The bull market was also fueled by cheap money as the Federal Reserve cut interest rates to their lowest level in history, near zero. The move had the effect of pushing investors out of bonds and into riskier stocks and made corporate borrowing easy.
“This is an unusual bull market because monetary policy really drove much of the movement upward,” said Kristina Hooper, chief global market strategist at Invesco. “The Fed’s actions made it a lot less risky to own equities. The fundamentals didn’t matter because you had a giant put under stocks.”
This bull market can be thought of in two phases: The Fed’s policies kicked it off in the early years with low rates and a massive bond-buying program known as “quantitative easing.” More recently, starting around 2014, corporate profits and economic growth began to show more strength, helping to propel stocks higher, especially as U.S. consumers really began to open their wallets again and spend.
For now, the economy and corporate profits are showing signs of strength. The superstar tech firms are sitting on large amounts of cash, which will help them withstand any head winds far better than the dot-com darlings did in 2000 when they were largely surviving on hopes and prayers.
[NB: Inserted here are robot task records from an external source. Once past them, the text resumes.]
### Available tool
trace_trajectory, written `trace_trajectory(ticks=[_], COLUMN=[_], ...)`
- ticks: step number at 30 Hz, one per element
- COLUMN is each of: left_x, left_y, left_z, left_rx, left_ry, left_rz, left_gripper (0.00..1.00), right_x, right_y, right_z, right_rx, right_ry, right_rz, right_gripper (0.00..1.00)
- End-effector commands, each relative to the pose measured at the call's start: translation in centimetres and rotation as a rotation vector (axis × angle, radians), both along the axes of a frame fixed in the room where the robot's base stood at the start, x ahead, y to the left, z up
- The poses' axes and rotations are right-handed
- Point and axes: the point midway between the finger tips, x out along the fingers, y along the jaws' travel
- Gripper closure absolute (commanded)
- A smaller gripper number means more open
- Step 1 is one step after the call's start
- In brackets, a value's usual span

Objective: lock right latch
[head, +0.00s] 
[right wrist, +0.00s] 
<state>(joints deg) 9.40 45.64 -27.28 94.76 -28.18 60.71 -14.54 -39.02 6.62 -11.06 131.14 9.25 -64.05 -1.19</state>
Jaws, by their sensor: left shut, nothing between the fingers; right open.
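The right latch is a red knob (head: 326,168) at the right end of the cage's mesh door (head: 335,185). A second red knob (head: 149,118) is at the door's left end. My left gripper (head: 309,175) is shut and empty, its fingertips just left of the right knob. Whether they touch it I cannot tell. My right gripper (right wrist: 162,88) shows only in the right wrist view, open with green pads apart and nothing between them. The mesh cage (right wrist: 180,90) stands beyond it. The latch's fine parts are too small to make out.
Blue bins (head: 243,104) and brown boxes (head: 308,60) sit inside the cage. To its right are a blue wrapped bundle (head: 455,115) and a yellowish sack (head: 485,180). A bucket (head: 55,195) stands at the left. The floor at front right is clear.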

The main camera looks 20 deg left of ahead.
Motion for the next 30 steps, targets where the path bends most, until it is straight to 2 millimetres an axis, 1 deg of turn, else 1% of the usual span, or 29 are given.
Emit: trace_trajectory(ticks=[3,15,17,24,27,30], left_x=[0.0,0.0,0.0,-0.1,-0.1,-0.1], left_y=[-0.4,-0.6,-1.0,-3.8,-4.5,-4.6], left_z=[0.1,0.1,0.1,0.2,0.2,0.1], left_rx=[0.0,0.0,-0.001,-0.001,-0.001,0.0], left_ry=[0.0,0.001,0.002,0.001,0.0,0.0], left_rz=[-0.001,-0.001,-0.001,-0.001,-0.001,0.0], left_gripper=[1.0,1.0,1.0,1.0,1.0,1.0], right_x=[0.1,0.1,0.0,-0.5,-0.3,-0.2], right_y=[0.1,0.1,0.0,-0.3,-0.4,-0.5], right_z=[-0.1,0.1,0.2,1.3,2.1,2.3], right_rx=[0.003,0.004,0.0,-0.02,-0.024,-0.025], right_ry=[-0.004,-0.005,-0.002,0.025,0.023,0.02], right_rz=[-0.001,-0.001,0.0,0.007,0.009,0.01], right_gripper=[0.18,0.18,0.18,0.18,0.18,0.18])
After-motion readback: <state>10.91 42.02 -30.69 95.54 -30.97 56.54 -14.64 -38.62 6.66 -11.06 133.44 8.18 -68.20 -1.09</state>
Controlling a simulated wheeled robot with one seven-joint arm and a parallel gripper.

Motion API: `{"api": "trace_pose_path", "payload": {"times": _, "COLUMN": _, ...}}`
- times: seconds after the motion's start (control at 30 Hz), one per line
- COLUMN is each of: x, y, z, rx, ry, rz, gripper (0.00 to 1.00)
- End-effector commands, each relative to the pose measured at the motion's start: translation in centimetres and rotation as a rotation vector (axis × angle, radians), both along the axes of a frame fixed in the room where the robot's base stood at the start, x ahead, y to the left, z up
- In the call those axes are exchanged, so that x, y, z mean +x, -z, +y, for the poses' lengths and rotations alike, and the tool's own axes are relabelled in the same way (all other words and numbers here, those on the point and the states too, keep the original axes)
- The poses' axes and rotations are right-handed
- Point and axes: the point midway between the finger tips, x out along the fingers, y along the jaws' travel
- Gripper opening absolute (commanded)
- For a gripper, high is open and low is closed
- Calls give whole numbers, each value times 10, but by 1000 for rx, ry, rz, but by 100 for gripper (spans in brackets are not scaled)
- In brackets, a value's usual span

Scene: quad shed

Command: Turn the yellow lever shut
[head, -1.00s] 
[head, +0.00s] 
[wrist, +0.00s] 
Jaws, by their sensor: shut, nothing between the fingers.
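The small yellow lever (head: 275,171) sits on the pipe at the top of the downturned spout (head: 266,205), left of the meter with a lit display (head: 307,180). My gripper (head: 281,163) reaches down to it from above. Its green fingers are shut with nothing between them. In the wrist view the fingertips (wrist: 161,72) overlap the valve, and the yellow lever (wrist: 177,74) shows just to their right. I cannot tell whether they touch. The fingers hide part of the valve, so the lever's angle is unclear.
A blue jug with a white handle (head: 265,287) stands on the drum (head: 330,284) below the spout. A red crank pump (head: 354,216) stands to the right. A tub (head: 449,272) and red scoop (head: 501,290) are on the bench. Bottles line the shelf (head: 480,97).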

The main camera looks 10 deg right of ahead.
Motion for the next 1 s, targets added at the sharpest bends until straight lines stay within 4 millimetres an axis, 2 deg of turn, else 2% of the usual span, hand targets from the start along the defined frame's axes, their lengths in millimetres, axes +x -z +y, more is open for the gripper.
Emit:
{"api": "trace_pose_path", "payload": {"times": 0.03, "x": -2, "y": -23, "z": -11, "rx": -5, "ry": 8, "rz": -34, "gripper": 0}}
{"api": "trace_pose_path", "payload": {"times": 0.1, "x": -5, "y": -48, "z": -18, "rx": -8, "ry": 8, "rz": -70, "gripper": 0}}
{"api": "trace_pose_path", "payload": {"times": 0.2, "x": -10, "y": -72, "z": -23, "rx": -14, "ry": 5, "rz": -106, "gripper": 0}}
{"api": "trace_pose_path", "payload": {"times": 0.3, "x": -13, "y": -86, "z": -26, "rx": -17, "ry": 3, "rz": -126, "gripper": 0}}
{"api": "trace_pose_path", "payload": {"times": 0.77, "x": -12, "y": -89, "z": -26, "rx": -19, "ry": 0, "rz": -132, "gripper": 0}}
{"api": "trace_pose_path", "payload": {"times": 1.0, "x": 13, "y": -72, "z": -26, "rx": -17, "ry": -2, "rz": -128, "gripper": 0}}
Many experts say the biggest risk is that inflation picks up quickly after years of dormancy, forcing the Fed to abandon its “slow and steady” pace of interest rate hikes and raise rapidly. Quick rate hikes can cause firms and families to pull back on borrowing and spending, leading to a slowdown or recession.
Other risks to the market, analysts say, include trade wars and growth slowing overseas.
“It’s usually something we don’t anticipate that ends a bull market,” said Kate Warne, an investment strategist at Edward Jones. “Which is why investors should be asking themselves if they are prepared with the right mix of stocks and bonds for whatever is ahead.”